Opinion
No. 97 CA 2658.
December 28, 1998. Rehearing Denied March 4, 1999.
APPEAL FROM 19TH JUDICIAL DISTRICT COURT, PARISH OF EAST BATON ROUGE, NO. 439,376, STATE OF LOUISIANA, HONORABLE KAY BATES, J.
Johnnie A. Jones, Jr., Baton Rouge, for Plaintiff-Appellant.
E. Wade Shows, Baton Rouge, for Defendant-Appellee.
Before: SHORTESS, C.J., CARTER and WHIPPLE, JJ.
Cheryl Jean Williams is a registered nurse and worked at four home-health agencies from May 25, 1995, to December 3, 1996. In 1997, Williams (plaintiff) was the subject of disciplinary action by the Louisiana State Board of Nursing. After a hearing, the Board of Nursing ordered the revocation of her license as a registered nurse and assessed a $10,000.00 fine against her.
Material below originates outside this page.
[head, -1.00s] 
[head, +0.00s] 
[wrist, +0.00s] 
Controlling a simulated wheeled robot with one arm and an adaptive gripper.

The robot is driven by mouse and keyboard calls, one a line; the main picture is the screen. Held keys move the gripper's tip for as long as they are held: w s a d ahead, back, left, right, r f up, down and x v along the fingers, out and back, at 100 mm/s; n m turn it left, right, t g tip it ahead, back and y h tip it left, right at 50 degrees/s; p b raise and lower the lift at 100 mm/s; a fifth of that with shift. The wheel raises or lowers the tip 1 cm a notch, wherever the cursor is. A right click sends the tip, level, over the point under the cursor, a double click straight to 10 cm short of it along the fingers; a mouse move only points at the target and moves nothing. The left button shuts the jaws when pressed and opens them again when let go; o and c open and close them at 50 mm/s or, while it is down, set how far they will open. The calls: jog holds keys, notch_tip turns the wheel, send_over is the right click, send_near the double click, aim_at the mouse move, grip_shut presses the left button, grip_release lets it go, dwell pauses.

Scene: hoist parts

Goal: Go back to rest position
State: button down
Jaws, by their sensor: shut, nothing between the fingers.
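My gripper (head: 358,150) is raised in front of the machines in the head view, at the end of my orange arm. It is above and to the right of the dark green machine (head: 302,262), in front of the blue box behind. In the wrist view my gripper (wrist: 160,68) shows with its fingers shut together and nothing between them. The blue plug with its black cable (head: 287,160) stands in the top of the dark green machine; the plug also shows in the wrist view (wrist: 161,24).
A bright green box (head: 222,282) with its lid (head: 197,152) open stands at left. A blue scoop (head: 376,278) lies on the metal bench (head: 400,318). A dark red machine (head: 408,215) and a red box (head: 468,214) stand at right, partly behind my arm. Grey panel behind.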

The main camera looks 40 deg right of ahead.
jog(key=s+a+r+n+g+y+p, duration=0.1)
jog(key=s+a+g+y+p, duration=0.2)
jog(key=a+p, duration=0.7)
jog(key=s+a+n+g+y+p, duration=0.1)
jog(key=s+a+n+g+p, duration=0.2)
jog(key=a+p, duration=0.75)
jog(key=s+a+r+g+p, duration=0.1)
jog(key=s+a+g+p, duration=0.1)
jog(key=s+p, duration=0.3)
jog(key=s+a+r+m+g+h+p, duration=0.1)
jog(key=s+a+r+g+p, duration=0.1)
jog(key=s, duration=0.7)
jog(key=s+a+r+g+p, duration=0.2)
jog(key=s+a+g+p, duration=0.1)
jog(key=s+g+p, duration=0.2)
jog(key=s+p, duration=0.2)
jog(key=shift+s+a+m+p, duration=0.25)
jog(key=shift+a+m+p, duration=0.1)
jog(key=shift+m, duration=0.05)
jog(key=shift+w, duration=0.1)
On May 28, 1997, plaintiff filed a petition for a temporary injunction "restoring her license as a Registered Nurse and prohibiting the Board of Nursing from publishing, disseminating, or otherwise broadcasting the decision of the Board of Nursing until such time as a final judgment is rendered, after all appeals are had." On May 29, 1997, the court issued a temporary restraining order that stayed the revocation of plaintiff's license. The Board of Nursing (defendant) filed a motion and order to dissolve the temporary restraining order and requested attorney fees and damages. The court subsequently vacated the temporary restraining order that stayed the revocation of plaintiff's license.
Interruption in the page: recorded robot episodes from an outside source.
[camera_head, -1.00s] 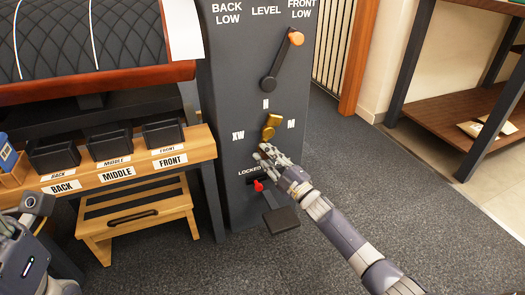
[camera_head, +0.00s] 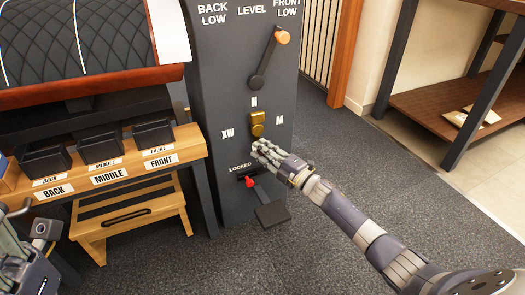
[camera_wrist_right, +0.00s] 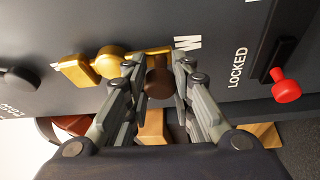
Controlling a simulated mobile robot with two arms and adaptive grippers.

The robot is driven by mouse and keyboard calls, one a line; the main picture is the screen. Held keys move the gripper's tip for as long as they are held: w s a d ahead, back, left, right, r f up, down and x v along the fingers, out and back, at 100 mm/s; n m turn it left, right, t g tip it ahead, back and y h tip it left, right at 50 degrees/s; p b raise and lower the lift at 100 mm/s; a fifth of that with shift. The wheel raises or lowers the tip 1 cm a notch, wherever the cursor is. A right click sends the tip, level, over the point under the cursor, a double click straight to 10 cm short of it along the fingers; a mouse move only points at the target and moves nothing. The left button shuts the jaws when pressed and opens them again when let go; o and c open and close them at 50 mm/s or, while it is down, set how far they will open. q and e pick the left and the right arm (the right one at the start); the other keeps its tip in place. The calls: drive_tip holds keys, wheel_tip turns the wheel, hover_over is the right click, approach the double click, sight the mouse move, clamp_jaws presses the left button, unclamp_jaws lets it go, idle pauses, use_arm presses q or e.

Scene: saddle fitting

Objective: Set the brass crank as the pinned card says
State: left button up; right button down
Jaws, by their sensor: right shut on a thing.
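The brass crank (camera_head: 257,124) is on the front of the dark column, among the marks N above, XW left and M right. Its brass block points up toward the N. In the right wrist view the crank (camera_wrist_right: 106,60) has a brown knob (camera_wrist_right: 158,80) between my fingers. My right gripper (camera_head: 258,148) is shut on that knob, just below the brass block. My left gripper (camera_head: 42,230) shows only in part at the left edge, and its fingers are unclear. No readable pinned card is in view.
Above the crank is a LEVEL lever (camera_head: 268,60) with an orange knob. Below is a red-knobbed lever (camera_head: 250,182) by the word LOCKED, with a dark pedal (camera_head: 271,213) under it. A wooden bench (camera_head: 190,150) with black bins stands left. Carpet to the right is clear.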

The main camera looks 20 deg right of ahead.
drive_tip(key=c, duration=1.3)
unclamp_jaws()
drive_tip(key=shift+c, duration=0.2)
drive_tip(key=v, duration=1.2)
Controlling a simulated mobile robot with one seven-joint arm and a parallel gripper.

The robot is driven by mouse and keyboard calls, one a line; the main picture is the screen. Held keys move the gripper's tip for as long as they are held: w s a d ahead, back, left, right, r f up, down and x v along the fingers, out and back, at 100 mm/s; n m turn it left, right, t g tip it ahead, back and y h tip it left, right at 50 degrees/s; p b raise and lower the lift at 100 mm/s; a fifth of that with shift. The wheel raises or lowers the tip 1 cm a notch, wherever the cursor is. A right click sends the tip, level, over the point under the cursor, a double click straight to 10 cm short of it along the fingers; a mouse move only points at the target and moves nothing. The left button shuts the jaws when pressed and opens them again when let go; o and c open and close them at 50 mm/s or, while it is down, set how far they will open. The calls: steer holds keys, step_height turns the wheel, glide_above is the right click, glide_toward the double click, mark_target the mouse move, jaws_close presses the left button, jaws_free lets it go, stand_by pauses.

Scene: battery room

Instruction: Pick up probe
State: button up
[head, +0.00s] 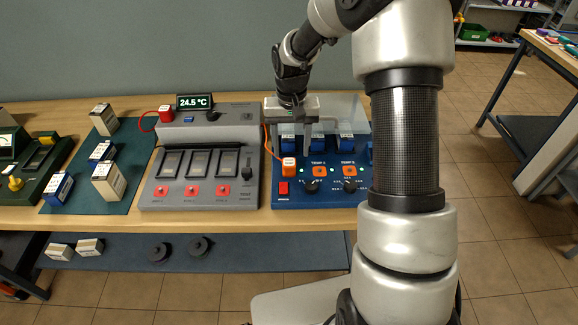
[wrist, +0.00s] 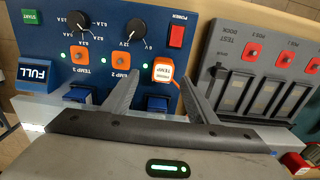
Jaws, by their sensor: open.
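The probe (head: 289,168) is a small orange block with a white label and an orange cable. It sits on the blue charger panel (head: 276,200), left of the knobs, and also shows in the wrist view (wrist: 163,71). My gripper (head: 290,148) points down over the panel's left part. Its jaws are open and empty. In the wrist view the fingertips (wrist: 164,79) stand on either side of the probe, with the probe showing between and just beyond them. Whether they are level with it I cannot tell.
A grey test station (head: 203,200) with three slots stands left of the panel. A red cabled block (head: 166,113) sits on its back left. Blue batteries stand in the panel behind the probe. Several boxes stand on a green mat (head: 82,190). My arm hides the panel's right end.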

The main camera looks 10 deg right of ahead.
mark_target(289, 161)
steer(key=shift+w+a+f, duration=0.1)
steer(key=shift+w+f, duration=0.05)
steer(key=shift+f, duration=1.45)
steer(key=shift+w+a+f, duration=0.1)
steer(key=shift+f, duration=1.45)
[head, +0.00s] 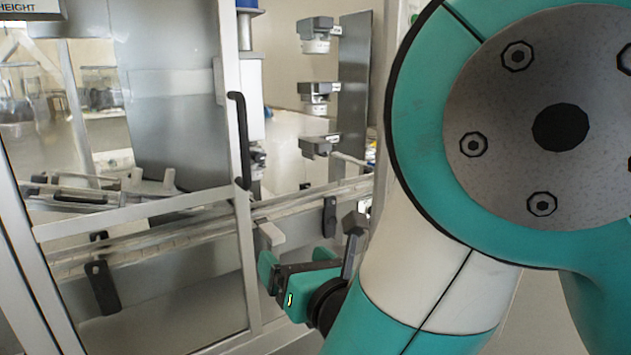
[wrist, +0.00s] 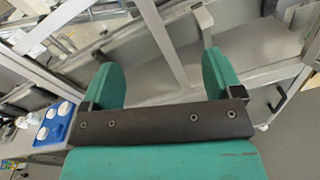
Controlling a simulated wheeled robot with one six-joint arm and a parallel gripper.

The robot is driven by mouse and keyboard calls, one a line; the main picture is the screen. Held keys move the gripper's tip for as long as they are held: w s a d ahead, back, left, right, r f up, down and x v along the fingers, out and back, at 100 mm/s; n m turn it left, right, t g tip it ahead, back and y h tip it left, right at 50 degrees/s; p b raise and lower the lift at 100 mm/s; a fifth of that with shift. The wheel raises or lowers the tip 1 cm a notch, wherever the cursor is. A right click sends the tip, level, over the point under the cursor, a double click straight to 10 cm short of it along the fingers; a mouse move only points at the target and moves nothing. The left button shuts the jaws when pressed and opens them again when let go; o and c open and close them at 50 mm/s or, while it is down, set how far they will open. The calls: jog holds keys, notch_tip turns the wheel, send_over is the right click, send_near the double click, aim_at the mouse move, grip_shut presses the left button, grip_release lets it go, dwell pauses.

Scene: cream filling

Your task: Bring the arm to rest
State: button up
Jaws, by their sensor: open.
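My gripper (head: 308,262) is in the lower middle of the head view, in front of the machine's metal frame. In the wrist view my gripper (wrist: 162,82) shows two green fingers standing apart on a black bar. Nothing is between the fingers, so it is open and empty. My teal and white arm fills the right side of the head view and hides what lies behind it.
A machine with a framed glass door (head: 246,215) and black handle (head: 240,140) stands at the left. A conveyor rail (head: 170,225) runs through it. In the wrist view, a blue tray (wrist: 47,136) with several white round items lies at the left.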

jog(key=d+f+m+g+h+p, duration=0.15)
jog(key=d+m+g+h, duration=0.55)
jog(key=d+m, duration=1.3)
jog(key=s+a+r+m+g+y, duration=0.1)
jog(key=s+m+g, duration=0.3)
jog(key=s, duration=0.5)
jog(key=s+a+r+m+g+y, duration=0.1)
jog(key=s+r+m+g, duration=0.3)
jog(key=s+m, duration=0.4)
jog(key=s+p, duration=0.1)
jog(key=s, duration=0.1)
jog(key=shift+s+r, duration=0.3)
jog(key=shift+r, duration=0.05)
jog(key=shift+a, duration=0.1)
On June 9, 1997, a hearing was held on plaintiff's request for a preliminary injunction. Plaintiff filed a petition for judicial review and a request for stay and other relief on June 10, 1997. A written judgment denying the preliminary injunction was signed on June 27, 1997, finding that plaintiff failed to meet the burden of proof establishing that she would suffer irreparable injury unless defendant's action of revoking her nursing license was enjoined, and that her only remedy to address defendant's action was through an administrative appeal. On that same date, the court signed an order rejecting plaintiff's request for an order to stay the revocation of her nursing license by defendant. However, the court did stay the collection of the fine imposed by defendant. Plaintiff appeals both judgments.
The motion and order of appeal was signed on August 28, 1997, granting the motion in "accord[ance] w[ith the l]aw." However, evidence of an appeal bond was not in the record.
The records of the Nineteenth Judicial District Court confirm that no appeal bond was filed.
An appeal from an order relating to a preliminary injunction is authorized by Louisiana Code of Civil Procedure article 3612, which states as follows:
There shall be no appeal from an order relating to a temporary restraining order.
An appeal may be taken as a matter of right from an order or judgment relating to a preliminary or final injunction, but such an order or judgment shall not be suspended during the pendency of an appeal unless the court in its discretion so orders.
An appeal from an order or judgment relating to a preliminary injunction must be taken and a bond furnished within fifteen days from the date of the order or judgment. The court in its discretion may stay further proceedings until the appeal has been decided.
Except as provided in this article, the procedure for an appeal from an order or judgment relating to a preliminary or final injunction shall be as provided in Book III.
(Emphasis added.)
It is clear from Code of Civil Procedure article 3612 that both an order of appeal and the filing of the appeal bond must be accomplished within the fifteen-day period in order to be in "accord[ance] w[ith the l]aw." Article 3612 provides that, unlike the regular devolutive appeal which no longer requires a bond, an appeal from an injunction does require such security and is therefore a specific exception. The timely filing of the appeal bond is absolutely essential since the jurisdiction of the appellate court is dependent upon that act. In similar cases, this court has ruled that when the appeal bond was not filed timely it was without jurisdiction, and therefore the appeal must be dismissed.
Camp, Dresser McKee v. Steimle Assoc., 620 So.2d 363, 365 (La.App. 5th Cir.), writ denied, 623 So.2d 1306 (La. 1993).
Eyraud v. Commission on Alcoholic Beverage Control, 282 So.2d 578, 579 (La.App. 1st Cir. 1993).
Id.
It is evident from the record the appeal bond was not filed. Therefore, the appeal is dismissed at plaintiff's cost. DISMISSED.
Defendant filed a motion to strike appendices; however, based upon the above, the motion is rendered moot.